Given material:
** BEGIN **

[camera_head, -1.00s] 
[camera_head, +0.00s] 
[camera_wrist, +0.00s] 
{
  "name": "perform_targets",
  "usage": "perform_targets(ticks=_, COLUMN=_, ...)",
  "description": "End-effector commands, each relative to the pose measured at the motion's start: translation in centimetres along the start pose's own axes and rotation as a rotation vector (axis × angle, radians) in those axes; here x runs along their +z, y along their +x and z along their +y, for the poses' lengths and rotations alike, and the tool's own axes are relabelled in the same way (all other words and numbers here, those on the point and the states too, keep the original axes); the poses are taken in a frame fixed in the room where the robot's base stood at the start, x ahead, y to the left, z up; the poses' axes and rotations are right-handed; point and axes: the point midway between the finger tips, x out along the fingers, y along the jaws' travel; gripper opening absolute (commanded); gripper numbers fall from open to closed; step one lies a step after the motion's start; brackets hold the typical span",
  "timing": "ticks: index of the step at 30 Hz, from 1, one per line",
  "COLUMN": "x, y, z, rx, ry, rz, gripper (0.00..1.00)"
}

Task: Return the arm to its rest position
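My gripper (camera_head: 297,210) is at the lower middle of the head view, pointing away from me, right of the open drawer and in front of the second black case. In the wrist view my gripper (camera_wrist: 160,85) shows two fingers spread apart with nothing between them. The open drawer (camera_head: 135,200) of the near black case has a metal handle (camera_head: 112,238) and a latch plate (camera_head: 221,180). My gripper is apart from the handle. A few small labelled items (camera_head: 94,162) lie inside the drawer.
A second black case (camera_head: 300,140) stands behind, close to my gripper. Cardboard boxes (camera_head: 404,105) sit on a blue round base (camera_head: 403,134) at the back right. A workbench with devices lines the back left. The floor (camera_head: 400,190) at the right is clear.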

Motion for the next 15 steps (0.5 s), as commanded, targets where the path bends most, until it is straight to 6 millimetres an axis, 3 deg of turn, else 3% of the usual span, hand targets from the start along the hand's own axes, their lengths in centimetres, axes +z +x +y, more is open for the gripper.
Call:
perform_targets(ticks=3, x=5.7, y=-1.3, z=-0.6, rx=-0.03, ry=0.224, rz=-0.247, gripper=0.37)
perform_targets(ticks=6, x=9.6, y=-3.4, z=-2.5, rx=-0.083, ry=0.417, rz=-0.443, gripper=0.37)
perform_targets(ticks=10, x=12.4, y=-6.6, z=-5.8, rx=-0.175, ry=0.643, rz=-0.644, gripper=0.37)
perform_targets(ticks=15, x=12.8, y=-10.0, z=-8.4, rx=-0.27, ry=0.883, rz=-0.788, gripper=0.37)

** END **

What you need to do:
In the listing above, find each line with the word "COLUMN" and copy it.

Exercise result:
  "usage": "perform_targets(ticks=_, COLUMN=_, ...)",
  "COLUMN": "x, y, z, rx, ry, rz, gripper (0.00..1.00)"

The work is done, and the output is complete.